GOAL:
Print, please, exactly and only the lines between the line holding "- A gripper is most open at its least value" and the line holding "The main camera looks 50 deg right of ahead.", inclusive, omitting any pictures.

GIVEN DATA:

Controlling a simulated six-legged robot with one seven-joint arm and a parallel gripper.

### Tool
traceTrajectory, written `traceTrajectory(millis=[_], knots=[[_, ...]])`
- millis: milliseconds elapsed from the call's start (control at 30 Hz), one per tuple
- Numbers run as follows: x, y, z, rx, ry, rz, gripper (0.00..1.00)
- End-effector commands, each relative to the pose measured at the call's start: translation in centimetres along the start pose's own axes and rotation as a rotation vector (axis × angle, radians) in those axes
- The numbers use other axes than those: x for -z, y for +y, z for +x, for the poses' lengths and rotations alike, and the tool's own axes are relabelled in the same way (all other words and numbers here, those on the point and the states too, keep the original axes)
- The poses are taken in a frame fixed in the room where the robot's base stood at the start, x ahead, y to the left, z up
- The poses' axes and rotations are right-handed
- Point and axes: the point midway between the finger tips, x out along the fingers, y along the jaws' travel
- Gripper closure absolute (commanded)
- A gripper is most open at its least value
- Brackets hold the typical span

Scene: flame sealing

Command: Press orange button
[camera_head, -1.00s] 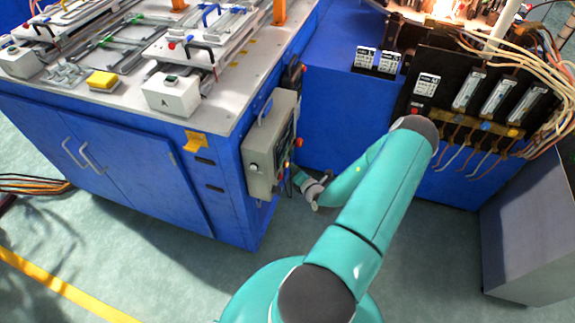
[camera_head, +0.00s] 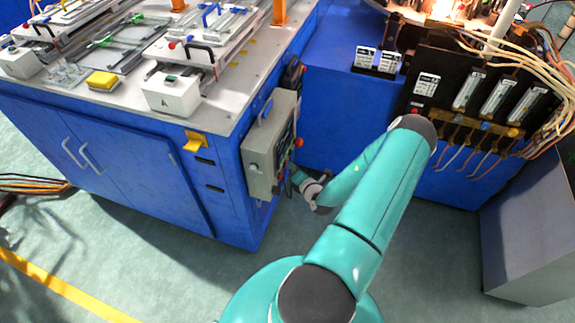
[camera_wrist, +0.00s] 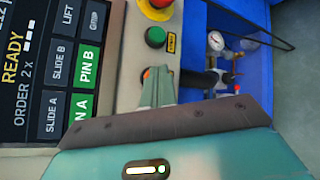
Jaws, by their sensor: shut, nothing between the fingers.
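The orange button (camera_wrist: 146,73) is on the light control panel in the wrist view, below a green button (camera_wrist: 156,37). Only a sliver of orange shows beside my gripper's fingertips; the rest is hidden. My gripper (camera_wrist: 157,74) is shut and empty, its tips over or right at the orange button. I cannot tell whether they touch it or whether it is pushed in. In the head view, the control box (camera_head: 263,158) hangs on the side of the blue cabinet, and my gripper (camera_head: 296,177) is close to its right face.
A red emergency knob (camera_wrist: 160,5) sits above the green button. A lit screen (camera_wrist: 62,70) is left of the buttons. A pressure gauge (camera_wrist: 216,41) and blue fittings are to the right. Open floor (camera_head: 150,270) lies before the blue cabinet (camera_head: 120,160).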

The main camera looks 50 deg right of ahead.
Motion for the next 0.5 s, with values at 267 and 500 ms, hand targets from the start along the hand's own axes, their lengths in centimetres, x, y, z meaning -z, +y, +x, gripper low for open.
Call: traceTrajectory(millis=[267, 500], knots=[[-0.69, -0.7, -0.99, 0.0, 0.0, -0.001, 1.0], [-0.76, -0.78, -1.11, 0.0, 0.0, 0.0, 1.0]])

...

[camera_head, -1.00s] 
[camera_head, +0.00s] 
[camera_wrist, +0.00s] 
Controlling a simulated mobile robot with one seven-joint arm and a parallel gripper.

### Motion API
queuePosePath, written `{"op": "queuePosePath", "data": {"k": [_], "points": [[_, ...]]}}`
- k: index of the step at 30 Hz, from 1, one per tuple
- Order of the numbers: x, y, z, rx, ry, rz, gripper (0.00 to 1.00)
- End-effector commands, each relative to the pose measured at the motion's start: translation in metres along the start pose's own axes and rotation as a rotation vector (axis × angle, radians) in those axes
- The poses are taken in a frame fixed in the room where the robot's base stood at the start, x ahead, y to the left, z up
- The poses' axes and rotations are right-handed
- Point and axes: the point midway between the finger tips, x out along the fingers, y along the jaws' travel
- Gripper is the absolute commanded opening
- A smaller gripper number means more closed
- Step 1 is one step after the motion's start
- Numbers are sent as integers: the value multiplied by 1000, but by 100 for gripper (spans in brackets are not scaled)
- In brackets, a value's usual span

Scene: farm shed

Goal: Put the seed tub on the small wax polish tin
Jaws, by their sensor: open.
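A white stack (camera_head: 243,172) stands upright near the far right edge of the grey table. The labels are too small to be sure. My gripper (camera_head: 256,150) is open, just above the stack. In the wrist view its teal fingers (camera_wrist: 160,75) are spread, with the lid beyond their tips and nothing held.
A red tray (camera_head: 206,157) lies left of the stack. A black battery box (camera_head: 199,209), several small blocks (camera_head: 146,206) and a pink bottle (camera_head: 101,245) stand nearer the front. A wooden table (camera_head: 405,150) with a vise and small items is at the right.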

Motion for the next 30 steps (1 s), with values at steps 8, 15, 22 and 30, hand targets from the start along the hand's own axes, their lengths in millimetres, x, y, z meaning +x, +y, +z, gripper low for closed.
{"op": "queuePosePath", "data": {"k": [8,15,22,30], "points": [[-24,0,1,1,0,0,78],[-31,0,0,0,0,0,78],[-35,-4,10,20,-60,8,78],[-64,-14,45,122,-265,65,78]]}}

* * *

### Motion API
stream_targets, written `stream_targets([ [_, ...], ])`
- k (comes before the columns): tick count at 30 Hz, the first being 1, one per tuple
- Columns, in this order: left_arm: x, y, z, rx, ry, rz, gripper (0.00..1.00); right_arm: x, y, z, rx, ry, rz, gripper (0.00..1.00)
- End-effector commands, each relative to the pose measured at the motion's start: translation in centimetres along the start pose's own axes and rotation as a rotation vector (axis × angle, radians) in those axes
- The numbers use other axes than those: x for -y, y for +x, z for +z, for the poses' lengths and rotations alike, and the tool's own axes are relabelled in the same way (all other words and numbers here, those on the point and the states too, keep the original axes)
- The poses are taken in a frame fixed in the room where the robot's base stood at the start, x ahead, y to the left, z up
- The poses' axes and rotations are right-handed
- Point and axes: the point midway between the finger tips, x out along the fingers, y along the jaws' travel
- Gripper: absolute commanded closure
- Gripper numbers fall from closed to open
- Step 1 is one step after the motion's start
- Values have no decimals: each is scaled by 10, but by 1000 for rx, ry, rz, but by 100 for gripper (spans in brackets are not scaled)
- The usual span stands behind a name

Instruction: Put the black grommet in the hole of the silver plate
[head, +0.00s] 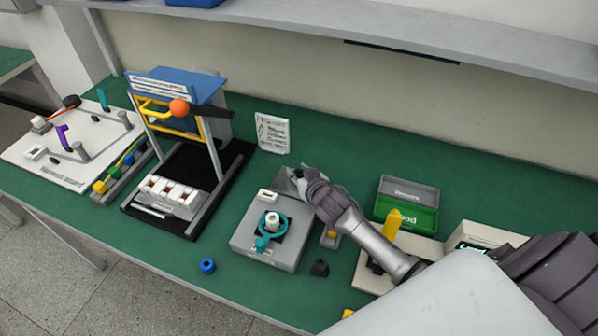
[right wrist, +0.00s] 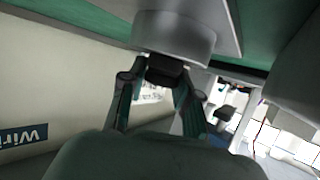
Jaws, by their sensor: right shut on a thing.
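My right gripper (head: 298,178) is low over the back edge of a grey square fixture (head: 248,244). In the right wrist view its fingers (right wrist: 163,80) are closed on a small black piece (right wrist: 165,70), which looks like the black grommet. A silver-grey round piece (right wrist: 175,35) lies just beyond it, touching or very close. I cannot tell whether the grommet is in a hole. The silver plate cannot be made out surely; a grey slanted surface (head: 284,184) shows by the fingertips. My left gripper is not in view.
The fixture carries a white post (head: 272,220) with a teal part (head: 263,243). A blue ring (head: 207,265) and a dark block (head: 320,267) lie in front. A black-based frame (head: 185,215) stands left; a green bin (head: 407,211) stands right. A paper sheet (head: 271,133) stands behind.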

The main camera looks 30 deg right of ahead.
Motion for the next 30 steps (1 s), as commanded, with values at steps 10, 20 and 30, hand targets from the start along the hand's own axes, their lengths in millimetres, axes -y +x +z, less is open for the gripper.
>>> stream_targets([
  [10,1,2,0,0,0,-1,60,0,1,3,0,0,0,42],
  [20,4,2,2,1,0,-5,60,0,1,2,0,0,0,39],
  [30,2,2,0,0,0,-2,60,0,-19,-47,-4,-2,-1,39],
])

SOLUTION TO THIS TASK:
- A gripper is most open at its least value
- Brackets hold the typical span

Scene: flame sealing

Command: Press orange button
[camera_head, -1.00s] 
[camera_head, +0.00s] 
[camera_wrist, +0.00s] 
Jaws, by their sensor: shut, nothing between the fingers.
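The orange button (camera_wrist: 146,73) is on the light control panel in the wrist view, below a green button (camera_wrist: 156,37). Only a sliver of orange shows beside my gripper's fingertips; the rest is hidden. My gripper (camera_wrist: 157,74) is shut and empty, its tips over or right at the orange button. I cannot tell whether they touch it or whether it is pushed in. In the head view, the control box (camera_head: 263,158) hangs on the side of the blue cabinet, and my gripper (camera_head: 296,177) is close to its right face.
A red emergency knob (camera_wrist: 160,5) sits above the green button. A lit screen (camera_wrist: 62,70) is left of the buttons. A pressure gauge (camera_wrist: 216,41) and blue fittings are to the right. Open floor (camera_head: 150,270) lies before the blue cabinet (camera_head: 120,160).

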The main camera looks 50 deg right of ahead.

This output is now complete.